I've been invited to a lot of mainstream media discussions and it's always them wanting to tell us what to do.
Inspired by Radio Democracy, a pirate radio project in Nigeria, he says the idea was “to get the news, pick it up in different places, adapt it to our local content and share it with the community and also with the refugee groups”.
Between January and April of 2015, RNN started by taking phone calls from refugees and broadcasting an hour-long Refugee Voices show, a radio magazine programme.
“The phone lines became congested and we couldn’t keep up with the demand, so I told the guys we needed to stop the phone thing now and go more into the field to get more reports,” he tells Al Jazeera.
“It is now a mixture of news, gossip, politics and poetry,” he explains. “We try to bring positive reports because the negative [topics] are already in the mainstream [media].”
The programmes include discussions and stories about human rights, self-organising, health, education, migration and others.
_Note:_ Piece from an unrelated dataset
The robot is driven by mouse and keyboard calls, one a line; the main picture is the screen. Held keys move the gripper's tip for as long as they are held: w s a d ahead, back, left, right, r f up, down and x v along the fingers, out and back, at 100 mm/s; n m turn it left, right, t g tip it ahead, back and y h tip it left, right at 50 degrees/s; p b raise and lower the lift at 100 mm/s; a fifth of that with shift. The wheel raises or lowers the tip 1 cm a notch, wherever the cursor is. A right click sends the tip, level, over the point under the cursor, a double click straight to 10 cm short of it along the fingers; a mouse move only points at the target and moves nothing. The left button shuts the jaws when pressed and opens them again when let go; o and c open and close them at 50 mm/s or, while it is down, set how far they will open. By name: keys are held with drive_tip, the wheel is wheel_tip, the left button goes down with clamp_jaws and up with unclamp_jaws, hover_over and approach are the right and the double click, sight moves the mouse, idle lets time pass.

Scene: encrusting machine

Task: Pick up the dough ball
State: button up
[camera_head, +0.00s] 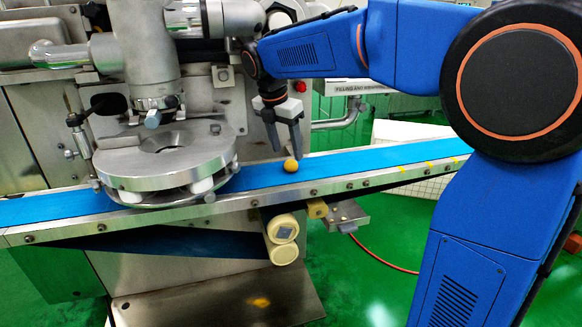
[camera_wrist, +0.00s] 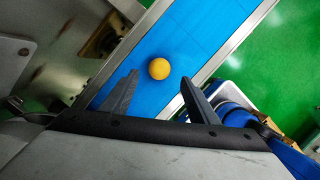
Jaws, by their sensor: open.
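The dough ball (camera_head: 291,165) is small, round and orange-yellow. It rests on the blue conveyor belt (camera_head: 260,176), right of the machine's round metal head. It also shows in the wrist view (camera_wrist: 159,68), just beyond the fingertips and roughly centred between them. My gripper (camera_head: 284,151) points down over the belt, with its fingers close above and beside the ball in the head view. In the wrist view its two dark fingers (camera_wrist: 160,88) are spread apart with nothing between them. I cannot tell from these frames whether a finger touches the ball.
The encrusting machine's round metal head (camera_head: 150,160) stands over the belt at left. Metal rails (camera_head: 340,186) edge the belt. A red button (camera_head: 300,86) sits on the machine behind my gripper. A white crate (camera_head: 405,134) stands behind the belt at right. The belt right of the ball is clear.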

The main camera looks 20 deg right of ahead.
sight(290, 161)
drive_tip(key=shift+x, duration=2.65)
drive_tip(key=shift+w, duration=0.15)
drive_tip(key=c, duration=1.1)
Macaulay says the project only grew more relevant as the weather warmed up in the spring of that year, when the refugee influx exploded. By the end of 2015, more than a million refugees and migrants arrived on European shores by boat, according to UNHCR, the United Nations refugee agency.
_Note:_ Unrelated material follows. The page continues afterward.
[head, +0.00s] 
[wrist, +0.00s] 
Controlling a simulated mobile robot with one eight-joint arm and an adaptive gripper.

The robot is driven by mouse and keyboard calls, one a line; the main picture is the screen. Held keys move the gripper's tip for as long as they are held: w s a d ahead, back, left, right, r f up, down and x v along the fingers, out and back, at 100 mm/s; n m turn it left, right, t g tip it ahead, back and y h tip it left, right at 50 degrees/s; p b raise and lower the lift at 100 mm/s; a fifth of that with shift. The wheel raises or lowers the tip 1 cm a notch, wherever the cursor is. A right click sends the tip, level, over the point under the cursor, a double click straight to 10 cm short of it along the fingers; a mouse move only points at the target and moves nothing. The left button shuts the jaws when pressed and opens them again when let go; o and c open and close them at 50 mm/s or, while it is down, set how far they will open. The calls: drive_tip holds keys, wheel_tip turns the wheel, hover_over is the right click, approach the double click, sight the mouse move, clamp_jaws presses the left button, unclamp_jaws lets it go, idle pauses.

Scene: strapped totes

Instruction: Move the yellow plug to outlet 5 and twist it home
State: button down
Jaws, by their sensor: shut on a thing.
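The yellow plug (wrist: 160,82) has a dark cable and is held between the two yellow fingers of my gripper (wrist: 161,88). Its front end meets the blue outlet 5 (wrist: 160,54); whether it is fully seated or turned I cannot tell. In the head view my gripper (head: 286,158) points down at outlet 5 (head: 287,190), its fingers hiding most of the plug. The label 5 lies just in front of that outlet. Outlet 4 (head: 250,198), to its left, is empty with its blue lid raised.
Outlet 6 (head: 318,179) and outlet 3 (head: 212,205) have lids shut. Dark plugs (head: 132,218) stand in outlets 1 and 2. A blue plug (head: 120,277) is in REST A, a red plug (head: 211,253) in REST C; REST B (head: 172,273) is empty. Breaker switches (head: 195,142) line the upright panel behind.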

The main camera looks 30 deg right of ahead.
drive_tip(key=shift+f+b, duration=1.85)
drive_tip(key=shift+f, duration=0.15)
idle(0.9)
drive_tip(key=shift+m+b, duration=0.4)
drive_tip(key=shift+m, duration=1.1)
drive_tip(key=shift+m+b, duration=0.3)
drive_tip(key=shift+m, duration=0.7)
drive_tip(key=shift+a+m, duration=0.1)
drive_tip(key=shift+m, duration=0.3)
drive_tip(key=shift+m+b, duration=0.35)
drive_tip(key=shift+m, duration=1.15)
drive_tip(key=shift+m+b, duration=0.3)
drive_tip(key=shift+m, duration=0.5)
RNN has expanded from an initial team of three people to a 15-person squad of broadcasters, hosts and technicians. “By refugees, for refugees – that’s our motto,” Macaulay says.
Though they work in Hamburg, Macaulay and his team now take reports from across the country and some from elsewhere in Europe. “Our philosophy is not the mainstream type,” he adds. “I’ve been invited to a lot of mainstream media discussions and it’s always them wanting to tell us what to do.”
Macaulay argues that much of the mainstream media is dominated by “supremacist” voices that dictate to refugees or try to coopt their voices. “We need to start interpreting our stories for ourselves.”
RNN is one of several refugee-launched initiatives to take their narrative into their own hands.
Along with more than 1,000 refugees and migrants, the RNN team participated in a large conference organised by refugees in Hamburg in late February.
The conference was a highly successful attempt to organise and discuss the most pressing issues across Europe at a time when borders have been closing for many fleeing from wars and economic devastation.
Macaulay recalls the conference as an important learning experience. “I had never even thought of deaf refugees until I went to the conference. They were also represented there. That’s good – everyone must be included.”
While the media was flooded with images of German solidarity with refugees in 2015, the influx of arrivals has not come without complications.
Like many European countries, Germany has experienced a sharp surge in right-wing, anti-refugee sentiment as thousands of people continue to arrive in the country every day.
In early March, the hardline rightist Alternative for Germany (AfD) party made huge gains in regional parliamentary elections in three German states.
Originally founded in 2013 as a Eurosceptic party, the AfD took the lead as the most aggressive anti-refugee voice in the country while more than a million asylum seekers arrived in Germany last year.
Critics accuse AfD of Islamophobia and incitement to violence against refugees and migrants. Frauke Petry, the leader of the AfD, in January proclaimed that officers “should use firearms if necessary” in order to “prevent illegal border crossings.
“No policeman wants to fire on a refugee and I don’t want that either,” she told the regional newspaper Mannheimer Morgen, arguing that “police must stop refugees entering German soil” in any case.
The rhetoric of groups such as the AfD is not divorced from reality. In 2015, an estimated 159 attacks or incidents of vandalism targeted refugee centres across Germany, according to the Amadeu Antonio Foundation, an organisation that tracks racially motivated violence.
Macaulay asks: “Why must we always blame everything on the refugees?”
He argues that Germany must be criticised for its failure to ensure the protection of desperate people fleeing for their lives, but “we must also give them a thumbs-up”.
There were a lot of grassroots creations, social projects that sprung up from the bubble… Some of them are good; most of them are not. But that shows a society that wants to be part of the change – and these are mostly driven by young people.”
The radio project aims to provide refugee communities with a platform to broadcast their news in their own languages, as well as in German and English.
Hoping to expand, RNN has recently launched Afghan Voices, a programme that airs in Dari, Pashto and German to report on news relevant to the Afghan refugee community in the country.
Local Afghan community leaders approached Macaulay earlier in the year hoping to start the project. “They told me they wanted to do it because they want to tell the story of what they are facing here and what they faced in Afghanistan,” Macaulay remembers.
“It conforms with our ideology of bridging the camp between the local community and the refugees.”
Today, several refugees participate on a voluntary basis, coming from the nearby camps to the studio twice a week to record their shows.
Elsewhere, RNN’s shows are syndicated on local radio stations in Berlin, Munich and elsewhere, while refugee groups from across the country share content with RNN.
Asked about the RNN’s next step, Macaulay says the team is now in the nascent stages of launching a television project based on the same principles.
“You have to erase it from your mind that [refugees] are zombies. They are human beings – they can create stuff,” he concludes, laughing. “We are from earth. We are human beings; we have blood in us.”